When the message is sent, this detailed location profile is transmitted along with the message content to the server or directly to the recipient's device, depending on the system architecture. The location profile serves as a multi-dimensional “address”for the message.
For the message recipient, their AR device continuously analyzes their surroundings using the same combination of technologies. As they move through different environments, their device compares the current location data and environmental metadata against the profiles of pending messages.
When the recipient enters a location that closely matches the profile of a pending message, their AR device triggers the message delivery. This match is determined not just by proximity to GPS coordinates, but by a holistic comparison of the location profile, including identified objects and spatial arrangements.
For example, if the sender left a message in a specific coffee shop, the recipient's AR device would look for a match in GPS coordinates, Wi-Fi networks, and the presence of objects typically found in coffee shops (e.g., espresso machines, cafe-style seating). This multi-faceted approach ensures that the message is delivered in the correct context, even if the GPS coordinates are slightly off or if the recipient is in a similar but different location.

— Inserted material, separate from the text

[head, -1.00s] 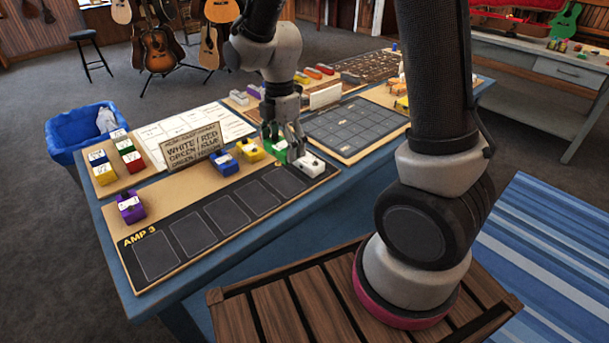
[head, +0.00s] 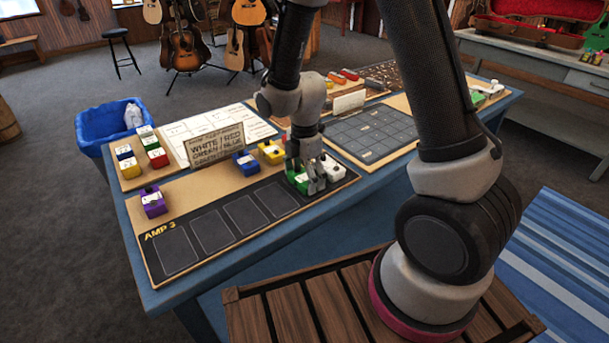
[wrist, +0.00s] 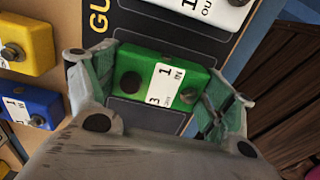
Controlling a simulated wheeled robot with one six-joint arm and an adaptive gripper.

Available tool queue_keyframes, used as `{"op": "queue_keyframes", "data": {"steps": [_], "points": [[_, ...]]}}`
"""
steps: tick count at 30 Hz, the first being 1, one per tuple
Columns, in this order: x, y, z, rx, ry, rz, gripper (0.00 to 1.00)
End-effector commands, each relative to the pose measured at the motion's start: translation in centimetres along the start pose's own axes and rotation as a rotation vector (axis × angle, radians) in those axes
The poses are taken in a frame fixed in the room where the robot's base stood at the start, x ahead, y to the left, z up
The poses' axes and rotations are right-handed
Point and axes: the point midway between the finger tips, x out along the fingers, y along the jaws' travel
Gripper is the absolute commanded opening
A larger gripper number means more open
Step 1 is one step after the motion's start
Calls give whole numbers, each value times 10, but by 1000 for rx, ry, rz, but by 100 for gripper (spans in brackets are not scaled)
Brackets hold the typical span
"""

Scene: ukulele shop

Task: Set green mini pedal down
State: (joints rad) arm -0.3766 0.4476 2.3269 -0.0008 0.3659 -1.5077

This AR-enhanced approach to location-based messaging offers several advantages. It provides more precise and context-aware message delivery, reduces false positives in location matching, and creates a more immersive and seamless integration of digital communication with the physical world. Moreover, it leverages the unique capabilities of AR devices to blur the line between digital and physical spaces, offering users a truly spatial computing experience.
Referring again to the user interface of FIG. 7, a message sender can select the icon with reference number 708 to send a message to a location that has been specified or designated by another end-user as their personal space. This feature allows each end-user to define one or more specific locations at which they would like to receive messages, enhancing the personalization and context-awareness of the messaging experience.
Users can configure their personal space as part of their profile settings. This configuration can be stored on either the client device or the server, depending on the system architecture. When a user creates or defines a specific space at which they'd like to receive messages, this information becomes part of their user profile.
To define their personal space, users have multiple options available. They can interact with a map interface to indicate their particular space by selecting a specific location on a digital map, drawing boundaries, or dropping pins to mark areas of interest. Alternatively, users can utilize their AR device to capture images of their environment, creating a digital map in the AR sense. In the context of AR, this involves generating a three-dimensional representation of the physical space, including spatial mapping and object recognition. The AR device employs its cameras and sensors to scan the environment, creating a digital twin of the physical space that can be used for anchoring digital content.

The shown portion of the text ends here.